▸ **Problem to work on**
Output every line of the data exactly as it appears.

⁂

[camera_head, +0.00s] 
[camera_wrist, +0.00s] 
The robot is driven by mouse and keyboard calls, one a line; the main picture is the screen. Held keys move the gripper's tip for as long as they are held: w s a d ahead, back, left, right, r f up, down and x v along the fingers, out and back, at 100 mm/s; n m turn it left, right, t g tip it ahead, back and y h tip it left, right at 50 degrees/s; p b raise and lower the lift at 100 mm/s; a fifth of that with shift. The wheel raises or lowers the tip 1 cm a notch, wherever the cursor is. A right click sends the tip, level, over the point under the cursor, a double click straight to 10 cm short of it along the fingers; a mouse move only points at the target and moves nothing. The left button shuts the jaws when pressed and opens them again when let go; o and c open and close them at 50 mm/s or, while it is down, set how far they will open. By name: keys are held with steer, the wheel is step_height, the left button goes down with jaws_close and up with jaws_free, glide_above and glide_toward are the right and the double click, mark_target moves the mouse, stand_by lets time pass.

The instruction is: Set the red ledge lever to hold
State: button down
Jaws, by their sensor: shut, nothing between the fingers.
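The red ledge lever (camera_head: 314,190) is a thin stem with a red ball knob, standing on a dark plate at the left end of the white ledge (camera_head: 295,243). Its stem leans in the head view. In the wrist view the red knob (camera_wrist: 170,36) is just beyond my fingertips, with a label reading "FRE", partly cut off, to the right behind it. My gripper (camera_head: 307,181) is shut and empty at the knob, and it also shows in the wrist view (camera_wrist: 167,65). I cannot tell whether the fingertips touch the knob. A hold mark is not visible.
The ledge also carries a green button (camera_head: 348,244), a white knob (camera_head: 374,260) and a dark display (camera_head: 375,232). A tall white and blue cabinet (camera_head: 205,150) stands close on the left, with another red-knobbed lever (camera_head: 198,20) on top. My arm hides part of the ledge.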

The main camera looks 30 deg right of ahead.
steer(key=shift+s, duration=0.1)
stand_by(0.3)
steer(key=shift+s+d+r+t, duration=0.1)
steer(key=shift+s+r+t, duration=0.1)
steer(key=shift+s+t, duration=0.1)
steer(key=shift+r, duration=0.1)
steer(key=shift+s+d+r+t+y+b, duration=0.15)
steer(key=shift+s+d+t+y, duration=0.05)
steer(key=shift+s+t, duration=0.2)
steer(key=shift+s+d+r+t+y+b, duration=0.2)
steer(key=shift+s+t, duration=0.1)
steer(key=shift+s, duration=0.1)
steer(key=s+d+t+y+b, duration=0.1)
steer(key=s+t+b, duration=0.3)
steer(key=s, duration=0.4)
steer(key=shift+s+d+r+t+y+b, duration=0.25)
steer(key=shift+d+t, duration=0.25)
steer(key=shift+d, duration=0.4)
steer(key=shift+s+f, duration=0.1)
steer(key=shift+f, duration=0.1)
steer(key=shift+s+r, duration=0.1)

⁂

▸ **Solution to this problem**
[camera_head, +0.00s] 
[camera_wrist, +0.00s] 
The robot is driven by mouse and keyboard calls, one a line; the main picture is the screen. Held keys move the gripper's tip for as long as they are held: w s a d ahead, back, left, right, r f up, down and x v along the fingers, out and back, at 100 mm/s; n m turn it left, right, t g tip it ahead, back and y h tip it left, right at 50 degrees/s; p b raise and lower the lift at 100 mm/s; a fifth of that with shift. The wheel raises or lowers the tip 1 cm a notch, wherever the cursor is. A right click sends the tip, level, over the point under the cursor, a double click straight to 10 cm short of it along the fingers; a mouse move only points at the target and moves nothing. The left button shuts the jaws when pressed and opens them again when let go; o and c open and close them at 50 mm/s or, while it is down, set how far they will open. By name: keys are held with steer, the wheel is step_height, the left button goes down with jaws_close and up with jaws_free, glide_above and glide_toward are the right and the double click, mark_target moves the mouse, stand_by lets time pass.

The instruction is: Set the red ledge lever to hold
State: button down
Jaws, by their sensor: shut, nothing between the fingers.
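The red ledge lever (camera_head: 314,190) is a thin stem with a red ball knob, standing on a dark plate at the left end of the white ledge (camera_head: 295,243). Its stem leans in the head view. In the wrist view the red knob (camera_wrist: 170,36) is just beyond my fingertips, with a label reading "FRE", partly cut off, to the right behind it. My gripper (camera_head: 307,181) is shut and empty at the knob, and it also shows in the wrist view (camera_wrist: 167,65). I cannot tell whether the fingertips touch the knob. A hold mark is not visible.
The ledge also carries a green button (camera_head: 348,244), a white knob (camera_head: 374,260) and a dark display (camera_head: 375,232). A tall white and blue cabinet (camera_head: 205,150) stands close on the left, with another red-knobbed lever (camera_head: 198,20) on top. My arm hides part of the ledge.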

The main camera looks 30 deg right of ahead.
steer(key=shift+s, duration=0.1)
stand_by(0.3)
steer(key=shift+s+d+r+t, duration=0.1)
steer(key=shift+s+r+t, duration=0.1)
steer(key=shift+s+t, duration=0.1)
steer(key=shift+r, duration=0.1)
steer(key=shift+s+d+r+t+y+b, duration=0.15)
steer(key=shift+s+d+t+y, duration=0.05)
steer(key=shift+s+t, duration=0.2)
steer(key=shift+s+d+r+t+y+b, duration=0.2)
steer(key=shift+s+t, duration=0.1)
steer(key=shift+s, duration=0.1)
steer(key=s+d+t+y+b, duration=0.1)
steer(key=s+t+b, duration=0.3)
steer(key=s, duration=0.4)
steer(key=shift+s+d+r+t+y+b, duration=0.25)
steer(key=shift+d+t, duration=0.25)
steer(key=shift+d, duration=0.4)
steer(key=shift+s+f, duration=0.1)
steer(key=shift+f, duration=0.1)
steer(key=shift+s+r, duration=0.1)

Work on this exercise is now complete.